Who will this work for?
This model will not be right for everyone. During our initial triage calls with each of you we will ask questions to help us evaluate if this is the correct approach for you both. Here are some (non-exhaustive) examples of when this approach will not be right for you:
- If we have acted for one of you previously, or have acted for a business or family member closely connected to one of you.
- If one of you expresses concerns about trusting the other, for example by doubting whether the other will provide all of the necessary information needed.
- If there has been domestic violence or coercive controlling behaviour.
- If we detect that one of you may have been pressured into taking this approach due wholly or in part to a power imbalance in the dynamic of your relationship.
- If you are already involved in litigation concerning other issues, for example in relation to your children, or in relation to a business you run together.
- If there are mental health or addiction issues afflicting one or both of you.
- If there are assets held wholly or in part by a third party who may have an interest in the overall settlement, for example a parent, company or trust.
What will the process be?
- Initially we will check that there is no conflict created by any prior connections to the firm.
- We will then speak to (or meet) with each of you individually by way of a confidential triage meeting to assess your suitability as a couple for this model. You will each need to sign a separate formal letter of engagement at this stage. This meeting will be recorded so that we can review and reflect on our conversation.
- If we believe the model is suitable we will engage with you as a couple. A subsequent joint engagement letter will require you each to confirm that you explicitly consent:
- To being advised as a couple, and not as two individuals.
- To all information given to us being shared with each other.
- To communicate openly in three-way emails, or in face-to-face meetings. Where you communicate individually with us, you consent to us forwarding your communication or forwarding an attendance note of any individual phone calls.
- That the information disclosed within the process is subject to your joint privilege, meaning that neither of you can use or refer to it elsewhere without the express permission of the other.
- Alongside the joint engagement letter we will send you a "One solicitor, one couple agreement" which you will both also need to sign. This agreement reinforces what we can and cannot do as your joint solicitor, and also what is expected of you both.
- Once you have both signed the engagement letter and agreement, we will meet with you jointly to understand your respective objectives. We will also ask you both to collate and provide us with the necessary information that we need to be able to assess your overall financial position. It is likely that we will need to ask each of you some further questions to clarify things for us.
- In some cases we will need to seek advice from third party experts, for example in relation to tax, pension sharing and/or valuations (perhaps of property or companies).
- We will then provide a range of suitable options for settlement for you both to consider and discuss with each other, and with us.
- Having presented you with the options we will discuss with you jointly your views on the preferred terms of settlement and where necessary help you to overcome any differences.
- Once a choice has been made, we will prepare the necessary paperwork to formalise the settlement and submit it to the court for approval.
- If necessary we can also assist you in progressing the divorce application.
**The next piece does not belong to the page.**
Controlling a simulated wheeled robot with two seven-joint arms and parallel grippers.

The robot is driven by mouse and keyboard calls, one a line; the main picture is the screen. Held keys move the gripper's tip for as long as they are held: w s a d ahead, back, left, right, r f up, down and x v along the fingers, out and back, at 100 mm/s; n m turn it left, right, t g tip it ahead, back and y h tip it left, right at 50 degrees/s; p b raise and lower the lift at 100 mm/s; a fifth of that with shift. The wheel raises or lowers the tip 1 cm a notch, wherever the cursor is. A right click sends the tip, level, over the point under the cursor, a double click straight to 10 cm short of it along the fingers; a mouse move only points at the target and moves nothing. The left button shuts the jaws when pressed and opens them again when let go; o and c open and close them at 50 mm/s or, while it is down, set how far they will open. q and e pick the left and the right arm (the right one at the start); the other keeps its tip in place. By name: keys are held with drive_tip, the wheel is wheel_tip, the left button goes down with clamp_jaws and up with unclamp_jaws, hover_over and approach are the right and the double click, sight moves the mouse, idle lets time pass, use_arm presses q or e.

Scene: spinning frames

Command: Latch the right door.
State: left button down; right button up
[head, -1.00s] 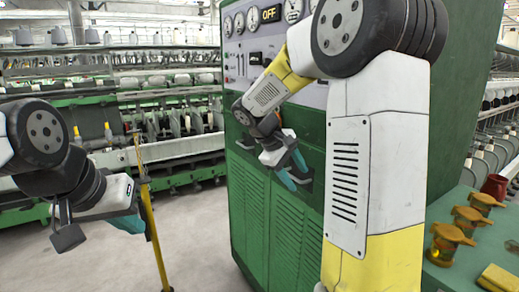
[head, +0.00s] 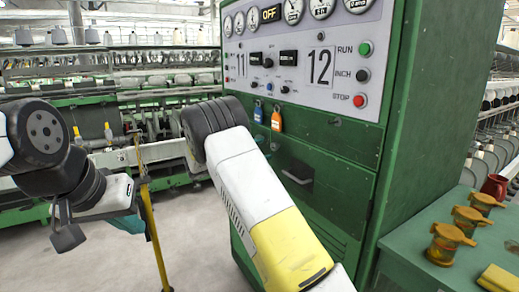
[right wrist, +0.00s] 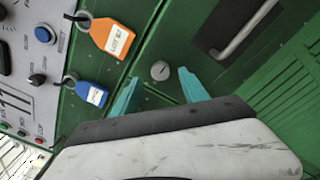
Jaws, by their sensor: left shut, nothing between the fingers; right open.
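The door panels look flush; I cannot tell for sure where the right door begins. My right gripper (right wrist: 159,78) is open and empty, with its teal fingers pointing at the cabinet front. A small round metal latch knob (right wrist: 160,70) appears between the fingertips; contact cannot be told. My left gripper (head: 130,221) is shut and empty at the left, away from the cabinet.
An orange tag (head: 277,118) and a blue tag (head: 258,112) hang below the control panel (head: 310,65), near my right gripper. A yellow post (head: 155,235) stands beside my left gripper.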

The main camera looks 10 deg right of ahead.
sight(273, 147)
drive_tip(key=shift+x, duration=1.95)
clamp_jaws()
What if the process breaks down?
- We will continuously assess the suitability of this process for you both.
- If at any point either one of you have concerns about the process we will explore this with you.
- We may also identify an issue (or potential issue) that may result in the process no longer being suitable for this model. If this occurs then we will be able to terminate your joint retainer with us, even if you both wish to proceed.
- Likely issues which would cause the process to break down are:
- Either party refuses to give full and frank financial disclosure.
- Your respective views on the broad terms of settlement are no longer aligned. Whilst we will help you overcome minor differences, a substantial dispute may jeopardise the process.
- We believe that one of you is being unduly pressured into agreeing to settlement terms.
- Disclosures are made about historic or ongoing emotional or physical abuse.
- In circumstances where the process breaks down, we will no longer be able to act for either party and you will each need to seek independent legal advice or decide to represent yourself. With the agreement of both parties we can provide new solicitors with the documents that have been prepared to date.
What will it cost?
- Each party will be charged individually for the triage meeting at £200 plus VAT each.
- After the triage stage we will provide a detailed cost estimate, unique to your situation and the complexities involved.